Replace Py_UCS4 with (const Py_UCS4*, Py_ssize_t)

vstinner · vstinner · commit ef8264cfa52e · 2025-09-25T18:00:31.000+02:00
diff --git a/Doc/c-api/unicode.rst b/Doc/c-api/unicode.rst
@@ -307,53 +307,61 @@ These APIs can be used for fast direct character conversions:
    possible.  This function does not raise exceptions.
 
 
-.. c:function:: Py_ssize_t PyUCS4_ToLower(Py_UCS4 ch, Py_UCS4 *buffer, Py_ssize_t size)
+.. c:function:: Py_ssize_t PyUCS4_ToLower(const Py_UCS4 *str, Py_ssize_t str_size, Py_UCS4 *buffer, Py_ssize_t buf_size)
 
-   Convert *ch* to lower case, store result in *buffer*, which should be
-   able to hold as many characters needed for *ch* to be lower cased, and
+   Convert *str* characters to lower case, store result in *buffer*, which should be
+   able to hold as many characters needed for *str* to be lower cased, and
    return the number of characters stored. If at some point a buffer overflow
    is detected, an :exc:`ValueError` is raised and ``-1`` is returned.
 
-   In Unicode 16.0, any character can be lowercased into a buffer of *size* ``2``.
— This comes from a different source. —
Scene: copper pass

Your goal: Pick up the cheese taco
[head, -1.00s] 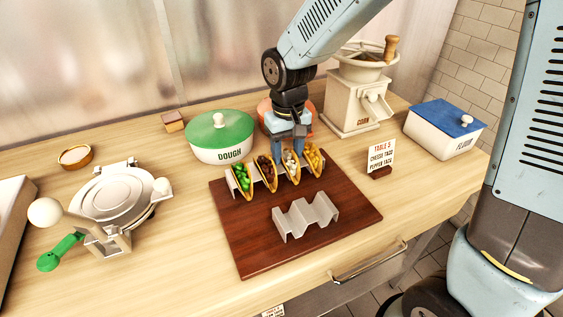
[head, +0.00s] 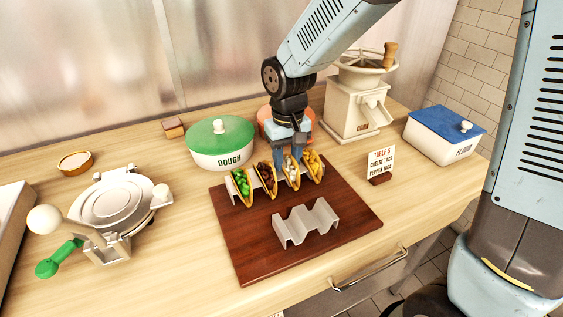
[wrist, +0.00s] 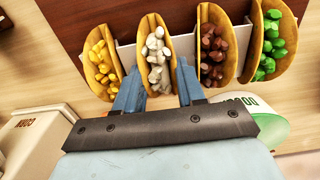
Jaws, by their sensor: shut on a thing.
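Several filled tacos stand upright in a row in a metal rack on a brown board (head: 255,255). The taco with white crumbled filling, which looks like the cheese taco (head: 291,174), is second from the right in the head view. It also shows in the wrist view (wrist: 154,50). My gripper (head: 290,156) points down over it from behind, with one blue finger on each side of its shell. The gripper (wrist: 160,88) is shut on this taco, which still sits in the rack. Tacos with yellow (head: 314,167), brown (head: 266,179) and green (head: 241,186) fillings stand beside it.
An empty zigzag rack (head: 305,222) stands at the front of the board. A card (head: 381,163) lists cheese taco and pepper taco. A dough pot (head: 220,145), a corn grinder (head: 353,108), a flour box (head: 444,135) and a press (head: 118,205) stand around.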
+   *str_size*, *buf_size* and the result are number of UCS-4 characters.
+
+   In Unicode 16.0, any character can be lowercased into a buffer of *buf_size* ``2``.
    See also :c:macro:`PyUCS4_CASE_CONVERSION_BUFFER_SIZE`.
 
    .. versionadded:: next
 
 
-.. c:function:: Py_ssize_t PyUCS4_ToUpper(Py_UCS4 ch, Py_UCS4 *buffer, Py_ssize_t size)
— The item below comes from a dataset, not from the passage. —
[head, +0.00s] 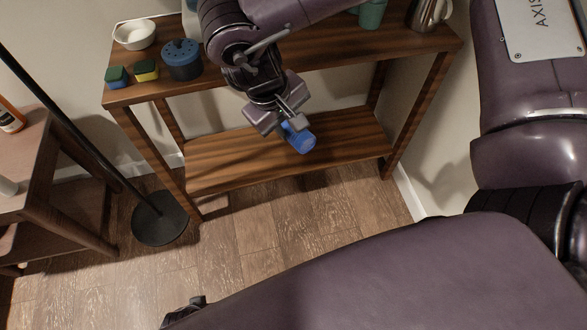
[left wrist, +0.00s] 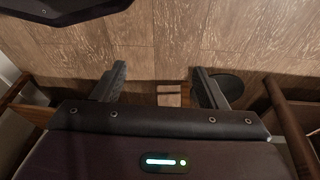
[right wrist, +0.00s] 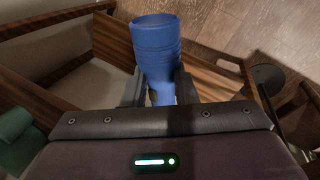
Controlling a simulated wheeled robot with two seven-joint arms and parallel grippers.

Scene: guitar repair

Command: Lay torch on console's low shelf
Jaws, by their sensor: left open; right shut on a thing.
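The torch (head: 299,138) is blue and cylindrical with a wider head. I cannot tell whether the torch touches the shelf boards. My left gripper (left wrist: 160,85) is open and empty, with floor beyond its fingers.
A black lamp base (head: 160,218) stands at the left. The low shelf looks otherwise bare.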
+.. c:function:: Py_ssize_t PyUCS4_ToUpper(const Py_UCS4 *str, Py_ssize_t str_size, Py_UCS4 *buffer, Py_ssize_t buf_size)
 
-   Convert *ch* to upper case, store result in *buffer*, which should be
-   able to hold as many characters needed for *ch* to be upper cased, and
+   Convert *str* characters to upper case, store result in *buffer*, which should be
+   able to hold as many characters needed for *str* to be upper cased, and
    return the number of characters stored. If at some point a buffer overflow
    is detected, an :exc:`ValueError` is raised and ``-1`` is returned.
 
-   In Unicode 16.0, any character can be uppercased into a buffer of *size* ``3``.
+   *str_size*, *buf_size* and the result are number of UCS-4 characters.
+
+   In Unicode 16.0, any character can be uppercased into a buffer of *buf_size* ``3``.
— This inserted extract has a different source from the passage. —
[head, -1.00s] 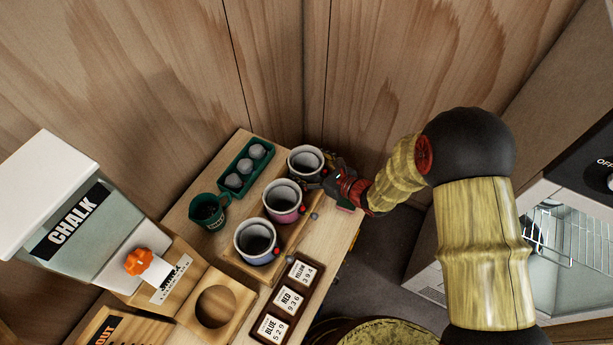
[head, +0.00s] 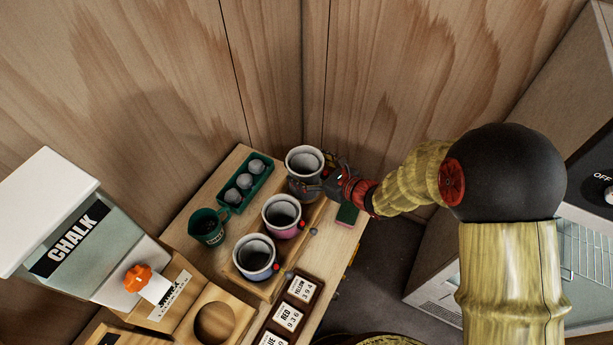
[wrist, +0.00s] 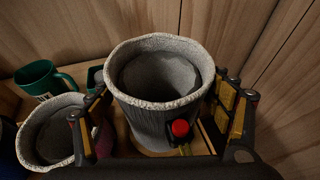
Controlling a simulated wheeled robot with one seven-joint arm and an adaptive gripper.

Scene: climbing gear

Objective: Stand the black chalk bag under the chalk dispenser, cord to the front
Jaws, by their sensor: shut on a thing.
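The black chalk bag (head: 304,184) looks dark grey with a pale rim and is at the back end of the wooden tray. My gripper (head: 325,183) is shut on it from the right, its fingers on both sides of the bag. In the wrist view the bag (wrist: 155,125) is upright and open-topped between the fingers (wrist: 160,118), its red cord toggle on the side toward my palm. It seems raised a little above the tray. The chalk dispenser (head: 105,250), with an orange knob, stands at the left. A round recess (head: 215,322) lies in the wood before it.
A pink-banded bag (head: 282,230) and a blue-banded bag (head: 256,268) stand on the wooden tray (head: 312,212). A green mug (head: 208,228) and a green tray of chalk balls (head: 262,170) are to their left. A label board (head: 284,318) lies in front.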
    See also :c:macro:`PyUCS4_CASE_CONVERSION_BUFFER_SIZE`.
 
    .. versionadded:: next
 
 
-.. c:function:: Py_ssize_t PyUCS4_ToTitle(Py_UCS4 ch, Py_UCS4 *buffer, Py_ssize_t size)
+.. c:function:: Py_ssize_t PyUCS4_ToTitle(const Py_UCS4 *str, Py_ssize_t str_size, Py_UCS4 *buffer, Py_ssize_t buf_size)
 
-   Convert *ch* to title case, store result in *buffer*, which should be
-   able to hold as many characters needed for *ch* to be title cased, and
+   Convert *str* characters to title case, store result in *buffer*, which should be
+   able to hold as many characters needed for *str* to be title cased, and
    return the number of characters stored. If at some point a buffer overflow
    is detected, an :exc:`ValueError` is raised and ``-1`` is returned.
 
-   In Unicode 16.0, any character can be titlecased into a buffer of *size* ``3``.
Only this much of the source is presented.